→ Directions for this task:
State only the count of lines in the listing below that hold "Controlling".

(Rows from a robot dataset)
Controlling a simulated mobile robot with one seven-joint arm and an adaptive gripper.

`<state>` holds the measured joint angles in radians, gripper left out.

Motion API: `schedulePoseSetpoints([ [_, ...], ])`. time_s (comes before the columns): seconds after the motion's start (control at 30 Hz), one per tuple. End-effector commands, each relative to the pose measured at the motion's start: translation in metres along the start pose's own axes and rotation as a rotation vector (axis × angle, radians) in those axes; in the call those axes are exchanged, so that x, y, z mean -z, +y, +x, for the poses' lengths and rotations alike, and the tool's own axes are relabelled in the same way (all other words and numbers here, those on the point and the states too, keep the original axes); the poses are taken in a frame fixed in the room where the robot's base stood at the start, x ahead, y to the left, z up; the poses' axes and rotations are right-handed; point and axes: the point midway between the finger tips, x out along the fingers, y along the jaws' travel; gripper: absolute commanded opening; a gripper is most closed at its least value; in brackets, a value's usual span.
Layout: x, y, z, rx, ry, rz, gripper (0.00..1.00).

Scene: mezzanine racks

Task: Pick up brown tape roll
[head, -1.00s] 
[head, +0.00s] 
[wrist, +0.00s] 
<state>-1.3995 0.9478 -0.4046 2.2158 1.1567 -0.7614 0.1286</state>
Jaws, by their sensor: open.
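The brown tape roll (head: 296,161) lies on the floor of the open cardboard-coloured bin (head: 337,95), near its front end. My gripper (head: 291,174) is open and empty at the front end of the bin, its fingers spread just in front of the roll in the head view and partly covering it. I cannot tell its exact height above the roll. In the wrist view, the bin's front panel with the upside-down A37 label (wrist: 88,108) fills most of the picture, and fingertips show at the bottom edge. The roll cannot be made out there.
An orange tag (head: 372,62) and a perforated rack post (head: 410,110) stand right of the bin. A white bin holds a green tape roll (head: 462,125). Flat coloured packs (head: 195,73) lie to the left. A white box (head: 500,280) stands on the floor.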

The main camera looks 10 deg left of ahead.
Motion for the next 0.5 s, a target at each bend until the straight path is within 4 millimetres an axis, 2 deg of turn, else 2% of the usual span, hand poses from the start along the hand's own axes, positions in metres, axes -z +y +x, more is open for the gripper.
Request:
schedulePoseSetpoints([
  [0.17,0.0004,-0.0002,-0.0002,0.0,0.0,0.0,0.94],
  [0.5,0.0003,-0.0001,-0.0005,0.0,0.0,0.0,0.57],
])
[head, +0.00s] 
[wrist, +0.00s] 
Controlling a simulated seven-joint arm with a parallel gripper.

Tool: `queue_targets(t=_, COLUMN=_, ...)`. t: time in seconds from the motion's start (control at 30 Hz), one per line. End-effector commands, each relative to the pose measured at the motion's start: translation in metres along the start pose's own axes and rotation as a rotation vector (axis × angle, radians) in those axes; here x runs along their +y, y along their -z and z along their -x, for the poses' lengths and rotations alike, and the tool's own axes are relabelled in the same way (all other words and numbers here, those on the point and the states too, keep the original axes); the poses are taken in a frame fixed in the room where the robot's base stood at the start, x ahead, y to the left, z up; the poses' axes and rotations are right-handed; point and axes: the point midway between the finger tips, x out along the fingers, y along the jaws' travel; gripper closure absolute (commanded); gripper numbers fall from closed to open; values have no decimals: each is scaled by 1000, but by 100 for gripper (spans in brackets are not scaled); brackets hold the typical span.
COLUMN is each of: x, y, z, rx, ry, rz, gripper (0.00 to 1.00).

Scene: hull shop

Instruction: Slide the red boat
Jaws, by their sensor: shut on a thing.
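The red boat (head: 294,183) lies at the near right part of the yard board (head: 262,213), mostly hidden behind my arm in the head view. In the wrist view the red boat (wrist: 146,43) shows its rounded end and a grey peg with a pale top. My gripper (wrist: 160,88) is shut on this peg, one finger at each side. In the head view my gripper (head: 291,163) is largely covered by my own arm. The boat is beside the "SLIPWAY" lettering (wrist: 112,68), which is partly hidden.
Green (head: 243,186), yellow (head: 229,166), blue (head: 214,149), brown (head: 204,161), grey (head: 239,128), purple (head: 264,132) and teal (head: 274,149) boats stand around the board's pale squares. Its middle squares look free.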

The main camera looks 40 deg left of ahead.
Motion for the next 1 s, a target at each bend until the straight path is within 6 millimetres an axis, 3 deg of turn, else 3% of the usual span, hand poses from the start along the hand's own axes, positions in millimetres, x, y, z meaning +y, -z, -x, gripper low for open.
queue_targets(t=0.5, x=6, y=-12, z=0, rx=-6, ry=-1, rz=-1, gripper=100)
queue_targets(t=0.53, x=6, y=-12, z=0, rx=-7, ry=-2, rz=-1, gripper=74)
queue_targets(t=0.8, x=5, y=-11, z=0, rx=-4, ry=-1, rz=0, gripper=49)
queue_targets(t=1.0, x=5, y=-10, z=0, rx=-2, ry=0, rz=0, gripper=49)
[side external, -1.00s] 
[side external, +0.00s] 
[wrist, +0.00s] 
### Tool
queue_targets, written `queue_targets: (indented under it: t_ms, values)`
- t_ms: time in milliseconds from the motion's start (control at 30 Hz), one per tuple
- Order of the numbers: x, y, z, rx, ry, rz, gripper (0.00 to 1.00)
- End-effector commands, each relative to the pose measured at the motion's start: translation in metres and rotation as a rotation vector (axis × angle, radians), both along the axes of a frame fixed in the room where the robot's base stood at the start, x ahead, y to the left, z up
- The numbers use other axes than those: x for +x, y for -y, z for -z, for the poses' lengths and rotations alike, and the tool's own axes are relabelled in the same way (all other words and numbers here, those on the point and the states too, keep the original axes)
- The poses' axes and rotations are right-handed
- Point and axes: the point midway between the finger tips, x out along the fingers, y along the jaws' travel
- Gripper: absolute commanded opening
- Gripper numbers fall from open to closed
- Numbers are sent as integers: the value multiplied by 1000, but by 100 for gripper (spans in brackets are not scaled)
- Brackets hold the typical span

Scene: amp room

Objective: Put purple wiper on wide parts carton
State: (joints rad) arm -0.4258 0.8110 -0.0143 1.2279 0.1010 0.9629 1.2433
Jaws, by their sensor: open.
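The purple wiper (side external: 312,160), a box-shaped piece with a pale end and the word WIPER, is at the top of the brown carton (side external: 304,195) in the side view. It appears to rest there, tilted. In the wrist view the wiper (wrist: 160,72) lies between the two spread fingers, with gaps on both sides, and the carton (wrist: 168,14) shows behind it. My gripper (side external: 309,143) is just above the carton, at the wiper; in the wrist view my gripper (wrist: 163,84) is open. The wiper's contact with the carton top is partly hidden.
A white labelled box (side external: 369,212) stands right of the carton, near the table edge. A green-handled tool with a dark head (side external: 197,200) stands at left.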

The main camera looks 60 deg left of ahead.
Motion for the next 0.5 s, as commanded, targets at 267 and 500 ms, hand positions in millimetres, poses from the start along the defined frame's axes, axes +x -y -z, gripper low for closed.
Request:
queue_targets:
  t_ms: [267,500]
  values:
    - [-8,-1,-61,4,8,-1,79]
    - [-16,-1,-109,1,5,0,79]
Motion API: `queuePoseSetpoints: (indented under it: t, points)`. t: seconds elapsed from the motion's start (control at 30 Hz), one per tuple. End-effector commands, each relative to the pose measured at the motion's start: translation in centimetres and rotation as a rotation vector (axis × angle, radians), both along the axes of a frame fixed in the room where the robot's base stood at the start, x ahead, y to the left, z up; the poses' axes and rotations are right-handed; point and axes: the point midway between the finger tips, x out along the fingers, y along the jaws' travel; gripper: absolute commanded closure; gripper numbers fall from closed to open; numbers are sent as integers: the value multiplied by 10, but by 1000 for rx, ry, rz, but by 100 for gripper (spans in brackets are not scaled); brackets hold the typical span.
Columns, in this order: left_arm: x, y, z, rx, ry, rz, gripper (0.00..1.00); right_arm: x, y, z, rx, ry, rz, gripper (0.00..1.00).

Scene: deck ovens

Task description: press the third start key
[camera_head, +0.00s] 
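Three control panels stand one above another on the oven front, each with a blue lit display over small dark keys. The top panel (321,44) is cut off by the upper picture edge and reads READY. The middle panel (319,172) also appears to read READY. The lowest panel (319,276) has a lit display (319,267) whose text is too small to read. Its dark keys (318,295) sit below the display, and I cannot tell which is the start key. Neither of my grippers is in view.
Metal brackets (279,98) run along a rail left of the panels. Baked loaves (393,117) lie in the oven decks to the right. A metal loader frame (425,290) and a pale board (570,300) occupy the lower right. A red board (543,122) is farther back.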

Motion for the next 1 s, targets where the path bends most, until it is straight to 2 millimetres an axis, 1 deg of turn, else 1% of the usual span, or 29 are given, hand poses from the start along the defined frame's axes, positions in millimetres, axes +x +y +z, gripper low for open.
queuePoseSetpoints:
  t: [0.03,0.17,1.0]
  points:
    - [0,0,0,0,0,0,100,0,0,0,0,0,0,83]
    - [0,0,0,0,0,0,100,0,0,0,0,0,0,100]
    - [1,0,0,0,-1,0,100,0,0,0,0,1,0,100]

→ Task solution:
2